The issue is important. Children do not make choices in such things, particularly young children. They are not in a position to make a choice; the parents are, and the person who is driving the car and is responsible for those children is. The penalty for not wearing seatbelts in the rear and front of cars should be the same.

Photo of Christopher Chope Christopher Chope Conservative, Christchurch

I am familiar with the figures for compliance with front seatbelt wearing, which I think are between 94 and 98 per cent. Can the Minister tell us the figures for compliance with rear seatbelt wearing for children?

Photo of Mr David Jamieson Mr David Jamieson Parliamentary Under-Secretary, Department for Transport

I probably can give the hon. Gentleman those figures, if he will give me a moment. Perhaps we can come back to it later, but the compliance rate for rear seatbelts is lower. In the case of both front and rear seatbelts, the numbers are increasing. Inspiration is coming to me as we speak. If we take the latest figures that we have, those from October 2004, the compliance rate for car drivers—who are obviously in the front seat—is 93 per cent. For front seat passengers, it is 94 per cent. For adults in the rear seat—adults meaning those who are 14 years and over—the figure is 65 per cent. and for children in the rear seat it is 93 per cent. The overall figure for rear seat passengers is 83 per cent. It is amazing how my memory can suddenly be jogged.

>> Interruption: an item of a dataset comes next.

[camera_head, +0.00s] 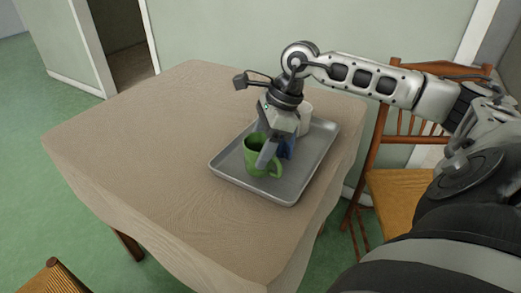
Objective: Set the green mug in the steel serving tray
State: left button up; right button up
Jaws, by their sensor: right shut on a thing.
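The green mug (252,151) is upright over the near-left part of the steel serving tray (287,190), its handle toward the lower right. My right gripper (267,154) points down at the mug and is shut on it, with a grey finger across its side. I cannot tell whether the mug's base touches the tray floor. The tray lies on the table's right side. My left gripper is not in view.
A white cup (305,118) and a blue item (288,148) stand in the tray behind the mug, partly hidden by my right gripper. A wooden chair (390,195) stands at the right, and part of another (55,278) shows at the lower left.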

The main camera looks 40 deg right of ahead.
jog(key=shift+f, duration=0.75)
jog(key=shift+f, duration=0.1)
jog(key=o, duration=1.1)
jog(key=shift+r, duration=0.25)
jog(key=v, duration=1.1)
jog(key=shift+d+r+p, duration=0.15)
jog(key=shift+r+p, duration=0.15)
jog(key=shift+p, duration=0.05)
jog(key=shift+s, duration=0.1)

Photo of Christopher Chope Christopher Chope Conservative, Christchurch

In conclusion, the figures show the success that has resulted from the introduction of rear seatbelt wearing, which was something that I was proud to be associated with as a Minister. I am glad that we have forced the Minister to justify the change that he is proposing.

Question put and agreed to.

Clause 20 ordered to stand part of the Bill.